Rather then requiring a physical press of the reset button before an upload, the Arduino Duemilanove is designed in a way that allows it to be reset by software running on a connected computer. One of the hardware flow control lines (DTR) of the FT232RL is connected to the reset line of the ATmega168 or ATmega328 via a 100 nanofarad capacitor. When this line is asserted (taken low), the reset line drops long enough to reset the chip. The Arduino software uses this capability to allow you to upload code by simply pressing the upload button in the Arduino environment. This means that the bootloader can have a shorter timeout, as the lowering of DTR can be well-coordinated with the start of the upload.

This setup has other implications. When the Duemilanove is connected to either a computer running Mac OS X or Linux, it resets each time a connection is made to it from software (via USB). For the following half-second or so, the bootloader is running on the Duemilanove. While it is programmed to ignore malformed data (i.e. anything besides an upload of new code), it will intercept the first few bytes of data sent to the board after a connection is opened. If a sketch running on the board receives one-time configuration or other data when it first starts, make sure that the software with which it communicates waits a second after opening the connection and before sending this data.

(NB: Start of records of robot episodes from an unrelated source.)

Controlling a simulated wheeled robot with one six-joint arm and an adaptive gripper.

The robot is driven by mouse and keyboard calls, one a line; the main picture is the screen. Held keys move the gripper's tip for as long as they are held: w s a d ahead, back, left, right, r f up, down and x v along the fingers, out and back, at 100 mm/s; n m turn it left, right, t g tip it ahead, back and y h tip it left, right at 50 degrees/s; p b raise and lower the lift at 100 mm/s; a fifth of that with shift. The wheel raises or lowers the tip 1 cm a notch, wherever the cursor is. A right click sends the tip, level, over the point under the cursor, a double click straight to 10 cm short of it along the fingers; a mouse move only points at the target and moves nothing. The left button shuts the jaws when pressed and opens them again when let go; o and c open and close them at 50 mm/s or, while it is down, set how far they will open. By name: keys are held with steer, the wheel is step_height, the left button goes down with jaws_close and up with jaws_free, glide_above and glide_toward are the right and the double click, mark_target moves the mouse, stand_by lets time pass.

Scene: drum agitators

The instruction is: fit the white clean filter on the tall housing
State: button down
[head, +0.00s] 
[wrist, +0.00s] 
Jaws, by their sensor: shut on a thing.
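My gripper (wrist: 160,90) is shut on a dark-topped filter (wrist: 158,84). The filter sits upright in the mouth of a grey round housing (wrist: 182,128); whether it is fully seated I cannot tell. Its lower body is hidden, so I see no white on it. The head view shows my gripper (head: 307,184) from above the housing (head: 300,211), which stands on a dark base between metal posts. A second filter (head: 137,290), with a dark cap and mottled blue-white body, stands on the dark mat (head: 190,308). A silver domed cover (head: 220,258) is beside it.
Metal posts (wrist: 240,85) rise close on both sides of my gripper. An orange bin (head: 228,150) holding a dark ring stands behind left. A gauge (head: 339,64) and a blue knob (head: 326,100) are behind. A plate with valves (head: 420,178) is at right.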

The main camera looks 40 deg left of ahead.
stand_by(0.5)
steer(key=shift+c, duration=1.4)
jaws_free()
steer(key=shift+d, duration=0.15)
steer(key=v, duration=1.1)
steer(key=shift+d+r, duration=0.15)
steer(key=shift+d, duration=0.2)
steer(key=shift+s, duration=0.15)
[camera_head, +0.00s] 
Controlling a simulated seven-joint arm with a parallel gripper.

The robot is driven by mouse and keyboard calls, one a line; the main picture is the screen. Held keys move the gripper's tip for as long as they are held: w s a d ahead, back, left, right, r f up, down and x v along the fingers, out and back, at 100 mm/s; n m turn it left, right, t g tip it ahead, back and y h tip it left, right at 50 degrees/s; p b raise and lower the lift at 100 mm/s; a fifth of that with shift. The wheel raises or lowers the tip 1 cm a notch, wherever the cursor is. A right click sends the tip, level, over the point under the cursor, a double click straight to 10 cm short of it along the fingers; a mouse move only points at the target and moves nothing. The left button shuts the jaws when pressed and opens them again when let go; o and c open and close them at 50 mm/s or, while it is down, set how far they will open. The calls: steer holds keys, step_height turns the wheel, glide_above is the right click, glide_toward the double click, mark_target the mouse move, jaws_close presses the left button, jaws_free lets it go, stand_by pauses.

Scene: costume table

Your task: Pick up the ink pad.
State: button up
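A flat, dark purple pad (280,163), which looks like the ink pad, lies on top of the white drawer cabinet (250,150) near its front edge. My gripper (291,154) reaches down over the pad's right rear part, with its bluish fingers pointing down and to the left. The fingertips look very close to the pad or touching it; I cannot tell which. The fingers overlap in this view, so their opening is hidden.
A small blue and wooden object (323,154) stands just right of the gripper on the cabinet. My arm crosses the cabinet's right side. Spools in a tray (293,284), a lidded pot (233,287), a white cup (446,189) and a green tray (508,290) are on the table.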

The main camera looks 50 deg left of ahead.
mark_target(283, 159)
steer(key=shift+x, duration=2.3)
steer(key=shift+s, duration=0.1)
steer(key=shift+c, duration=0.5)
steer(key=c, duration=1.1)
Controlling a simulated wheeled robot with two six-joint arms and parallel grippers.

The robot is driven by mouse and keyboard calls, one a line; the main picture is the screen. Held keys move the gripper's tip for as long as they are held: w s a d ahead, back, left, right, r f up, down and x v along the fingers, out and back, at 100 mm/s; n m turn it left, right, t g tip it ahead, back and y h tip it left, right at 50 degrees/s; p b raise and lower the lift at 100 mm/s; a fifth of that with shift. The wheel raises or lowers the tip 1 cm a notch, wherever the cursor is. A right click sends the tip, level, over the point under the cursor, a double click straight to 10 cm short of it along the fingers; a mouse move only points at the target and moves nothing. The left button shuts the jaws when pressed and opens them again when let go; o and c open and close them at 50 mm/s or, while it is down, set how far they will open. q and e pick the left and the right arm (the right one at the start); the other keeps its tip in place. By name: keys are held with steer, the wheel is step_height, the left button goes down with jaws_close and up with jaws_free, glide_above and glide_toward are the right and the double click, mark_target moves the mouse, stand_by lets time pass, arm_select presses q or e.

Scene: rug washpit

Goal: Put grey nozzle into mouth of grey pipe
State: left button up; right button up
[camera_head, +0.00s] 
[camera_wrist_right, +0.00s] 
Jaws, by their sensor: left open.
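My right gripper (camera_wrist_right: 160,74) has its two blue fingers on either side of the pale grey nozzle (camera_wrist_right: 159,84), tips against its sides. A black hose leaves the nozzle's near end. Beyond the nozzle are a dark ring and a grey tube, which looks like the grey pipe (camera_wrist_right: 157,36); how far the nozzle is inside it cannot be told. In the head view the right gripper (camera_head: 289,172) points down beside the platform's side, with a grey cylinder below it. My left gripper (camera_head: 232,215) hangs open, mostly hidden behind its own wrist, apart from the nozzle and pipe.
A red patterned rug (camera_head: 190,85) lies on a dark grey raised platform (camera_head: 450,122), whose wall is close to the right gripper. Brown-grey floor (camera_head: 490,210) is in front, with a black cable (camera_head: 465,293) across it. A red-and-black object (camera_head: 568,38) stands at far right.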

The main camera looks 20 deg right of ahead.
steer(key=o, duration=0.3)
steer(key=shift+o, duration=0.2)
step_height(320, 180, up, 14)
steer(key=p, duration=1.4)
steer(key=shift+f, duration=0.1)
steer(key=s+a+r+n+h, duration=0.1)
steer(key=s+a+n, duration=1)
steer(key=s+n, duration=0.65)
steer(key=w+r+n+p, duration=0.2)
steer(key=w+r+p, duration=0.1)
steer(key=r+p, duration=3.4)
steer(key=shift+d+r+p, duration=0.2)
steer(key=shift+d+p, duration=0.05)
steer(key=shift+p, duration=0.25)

The Duemilanove contains a trace that can be cut to disable the auto-reset. The pads on either side of the trace can be soldered together to re-enable it. It’s labeled “RESET-EN”. You may also be able to disable the auto-reset by connecting a 110 ohm resistor from 5V to the reset line; see this forum thread for details.

USB Overcurrent Protection

The Arduino Duemilanove has a resettable polyfuse that protects your computer’s USB ports from shorts and overcurrent. Although most computers provide their own internal protection, the fuse provides an extra layer of protection. If more than 500 mA is applied to the USB port, the fuse will automatically break the connection until the short or overload is removed.

Physical Characteristics

The maximum length and width of the Duemilanove PCB are 2.7 and 2.1 inches respectively, with the USB connector and power jack extending beyond the former dimension. Three screw holes allow the board to be attached to a surface or case. Note that the distance between digital pins 7 and 8 is 160 mil (0.16″), not an even multiple of the 100 mil spacing of the other pins.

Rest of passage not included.